The REIT further agrees that it will pay the foregoing selling commission with
respect to the purchase price of each of the Shares upon the Advisor's
acceptance of the order for such Shares; provided, however, that none of such
commissions will be payable or paid until release to the REIT from the escrow
account in which they are to be deposited of proceeds from subscriptions for a
minimum of 1,000,000 Units.
It is understood and agreed that you may, in your discretion, permit you, the
Advisor, a Soliciting Dealer or any Affiliate or employee of any of the
foregoing or certain clients of registered investment advisors to purchase
Shares net of the 6% retail selling commissions at a per Share price of $9.40,
as more specifically described in the Prospectus under "Plan of Distribution -
Investments by Certain Persons." Any such sale of Shares net of retail
commissions to you, the Advisor, a Soliciting Dealer or any Affiliate or
employee of such person will only be made if and to the extent that any
Soliciting Dealer which would otherwise be entitled to a selling commission on
any such transaction agrees to such rebate.
5. Certain Covenants of the REIT and the Advisor.
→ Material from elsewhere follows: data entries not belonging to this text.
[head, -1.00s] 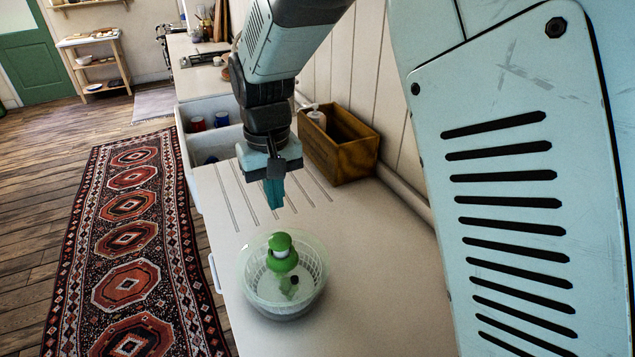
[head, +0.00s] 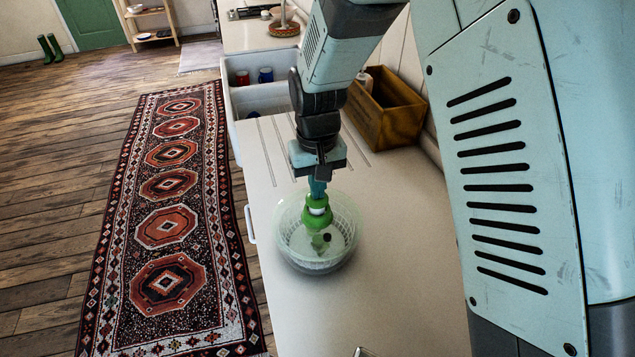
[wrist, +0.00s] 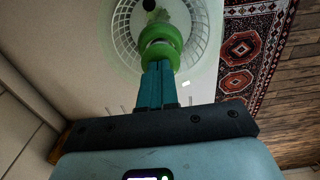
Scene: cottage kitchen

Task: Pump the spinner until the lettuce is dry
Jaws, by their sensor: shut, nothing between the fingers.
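The salad spinner (head: 348,225) is a clear round bowl with a pale basket inside, standing on the worktop. Its green pump knob (head: 316,211) stands up at the centre. Some green, probably lettuce, shows faintly through the clear top below the knob, with a small dark spot beside it. My gripper (head: 317,190) is shut and empty, pointing down with its teal fingertips at the top of the knob. In the wrist view the shut fingers (wrist: 157,85) meet the green knob (wrist: 160,45); whether they press on it I cannot tell.
A wooden box (head: 398,115) with a bottle stands behind, against the wall. The worktop (head: 400,260) right of and in front of the spinner is mostly clear.

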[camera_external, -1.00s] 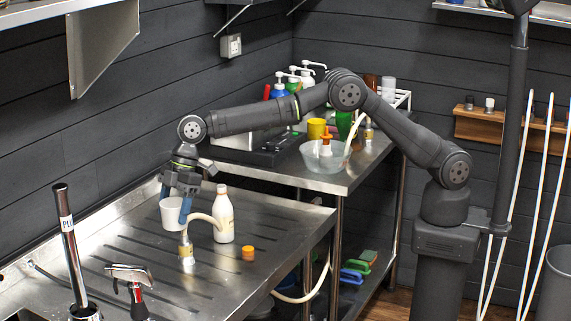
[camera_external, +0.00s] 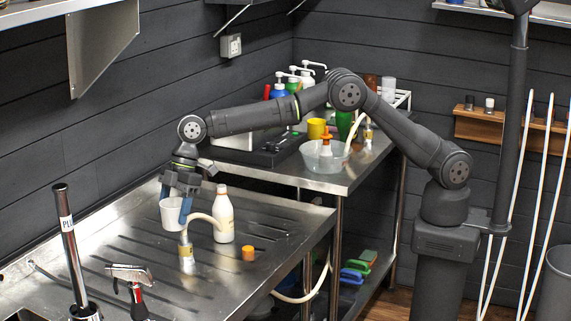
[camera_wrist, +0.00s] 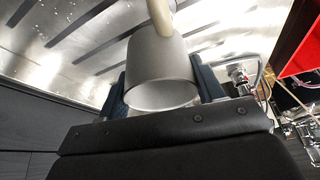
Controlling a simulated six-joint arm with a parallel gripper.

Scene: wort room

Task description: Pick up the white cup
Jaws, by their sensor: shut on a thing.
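The white cup (camera_external: 171,213) is at my gripper (camera_external: 178,205), over the ribbed steel drainboard in the external view. My gripper's blue fingers are shut on the cup. In the wrist view, the cup (camera_wrist: 160,72) sits between the two fingers, its open rim toward the camera, and looks grey in the shade. One finger hides part of the cup in the external view. I cannot tell whether its base touches the steel.
A white bottle (camera_external: 223,214) stands just right of my gripper. A pale hose runs to a small bottle (camera_external: 186,252) in front of the cup. An orange cap (camera_external: 248,253) lies to the right. The drainboard's (camera_external: 110,235) left part is clear.

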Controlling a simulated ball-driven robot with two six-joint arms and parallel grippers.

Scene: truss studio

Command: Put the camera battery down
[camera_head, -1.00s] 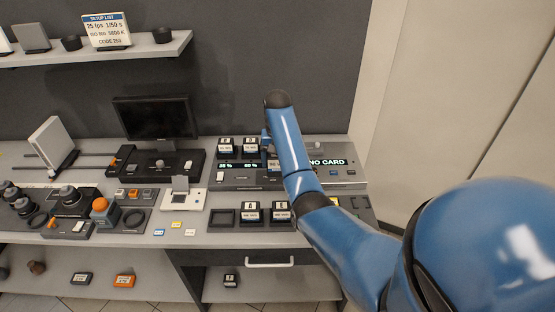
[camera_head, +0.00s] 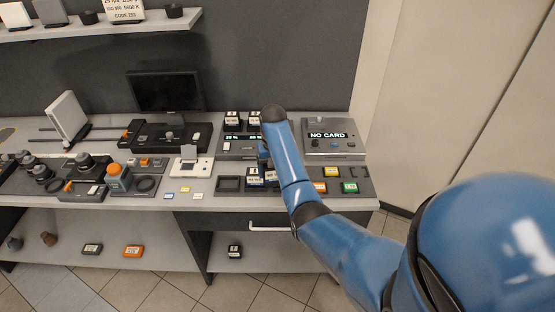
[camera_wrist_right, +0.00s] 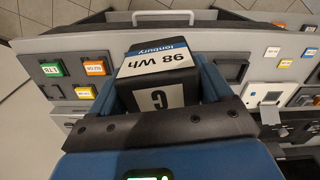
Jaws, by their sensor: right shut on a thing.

The REIT and the Advisor
covenant and agree with you as follows:
(a) The REIT will not at any time file or make any amendment or supplement to
the Registration Statement or Prospectus of which you shall not have previously
been advised and furnished a copy, or to which you or any Soliciting Dealer
shall object in writing.
(b) The REIT will advise you and each Soliciting Dealer immediately, and confirm
the advice in writing, (i) when the Registration Statement shall have become
effective with the Commission, (ii) when any post-effective amendment to the
Registration Statement shall have become effective, or any supplement to the
Prospectus or any amended Prospectus shall have been filed, (iii) of any request
of the Commission for amendment or supplementation of the Registration Statement
or Prospectus or for additional information, and (iv) of the issuance by the
Commission of any stop order suspending the effectiveness of the Registration
Statement or of any order preventing or suspending the use of any preliminary
prospectus, or of the suspension of the qualification of the Shares for offering
or sale in any jurisdiction, or of the institution of any proceedings for any
such purposes. The REIT will use its best efforts to prevent the issuance of any
such stop order or of any order preventing or suspending such use and to obtain
as soon as possible the lifting thereof, if issued.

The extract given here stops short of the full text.